• **Extracted entries**
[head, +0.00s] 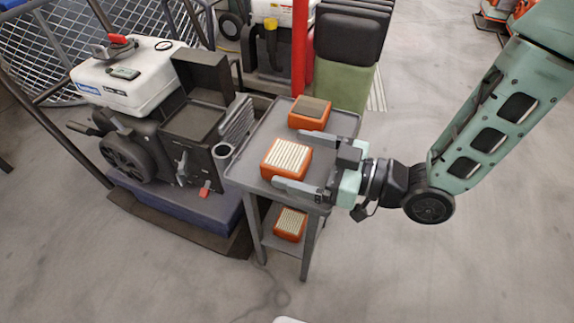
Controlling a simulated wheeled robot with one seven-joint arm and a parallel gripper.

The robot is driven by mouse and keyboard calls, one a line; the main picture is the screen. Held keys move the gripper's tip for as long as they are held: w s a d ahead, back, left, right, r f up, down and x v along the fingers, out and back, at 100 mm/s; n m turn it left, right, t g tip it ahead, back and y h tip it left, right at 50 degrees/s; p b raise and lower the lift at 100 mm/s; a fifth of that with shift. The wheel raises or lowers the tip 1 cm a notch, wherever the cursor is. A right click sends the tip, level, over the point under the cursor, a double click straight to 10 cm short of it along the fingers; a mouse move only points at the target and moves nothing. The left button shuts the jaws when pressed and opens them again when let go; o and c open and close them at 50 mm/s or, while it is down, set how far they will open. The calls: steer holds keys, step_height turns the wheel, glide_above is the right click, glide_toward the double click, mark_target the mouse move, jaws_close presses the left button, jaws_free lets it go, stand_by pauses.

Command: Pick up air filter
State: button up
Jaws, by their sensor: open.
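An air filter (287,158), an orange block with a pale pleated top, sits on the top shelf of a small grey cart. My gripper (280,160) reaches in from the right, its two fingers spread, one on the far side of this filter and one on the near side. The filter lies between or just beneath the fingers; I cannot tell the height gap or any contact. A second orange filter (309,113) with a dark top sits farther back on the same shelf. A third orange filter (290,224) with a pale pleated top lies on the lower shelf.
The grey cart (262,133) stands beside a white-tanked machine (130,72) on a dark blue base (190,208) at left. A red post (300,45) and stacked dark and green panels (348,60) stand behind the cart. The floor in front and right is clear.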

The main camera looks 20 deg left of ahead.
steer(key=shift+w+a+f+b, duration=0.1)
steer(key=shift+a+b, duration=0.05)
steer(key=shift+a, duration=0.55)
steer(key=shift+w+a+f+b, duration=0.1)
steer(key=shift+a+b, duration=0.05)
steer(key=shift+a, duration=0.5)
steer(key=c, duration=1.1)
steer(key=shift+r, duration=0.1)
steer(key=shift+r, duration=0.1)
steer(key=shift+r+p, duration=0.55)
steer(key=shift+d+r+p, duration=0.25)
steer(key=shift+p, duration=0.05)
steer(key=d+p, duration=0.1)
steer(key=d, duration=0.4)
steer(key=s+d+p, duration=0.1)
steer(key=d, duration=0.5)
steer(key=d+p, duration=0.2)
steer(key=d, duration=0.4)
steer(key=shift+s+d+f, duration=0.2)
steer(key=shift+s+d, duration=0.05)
==
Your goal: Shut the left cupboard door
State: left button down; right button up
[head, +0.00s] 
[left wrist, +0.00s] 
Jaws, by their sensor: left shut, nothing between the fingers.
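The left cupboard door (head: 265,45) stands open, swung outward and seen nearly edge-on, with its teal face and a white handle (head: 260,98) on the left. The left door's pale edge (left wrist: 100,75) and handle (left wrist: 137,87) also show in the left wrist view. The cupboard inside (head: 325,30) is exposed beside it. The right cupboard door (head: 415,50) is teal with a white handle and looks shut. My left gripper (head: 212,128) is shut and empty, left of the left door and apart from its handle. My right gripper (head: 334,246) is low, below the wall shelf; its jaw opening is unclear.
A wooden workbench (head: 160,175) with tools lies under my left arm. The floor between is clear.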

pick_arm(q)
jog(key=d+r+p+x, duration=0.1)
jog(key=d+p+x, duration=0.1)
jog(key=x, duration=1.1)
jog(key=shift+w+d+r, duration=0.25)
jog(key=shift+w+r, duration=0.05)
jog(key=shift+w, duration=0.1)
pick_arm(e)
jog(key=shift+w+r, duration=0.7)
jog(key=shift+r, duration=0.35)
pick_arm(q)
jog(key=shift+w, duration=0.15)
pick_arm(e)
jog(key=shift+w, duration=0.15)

• **Description of the task**
Out of the preceding entries, pull every line containing the string "State".

• **Response to this task**
State: button up
State: left button down; right button up

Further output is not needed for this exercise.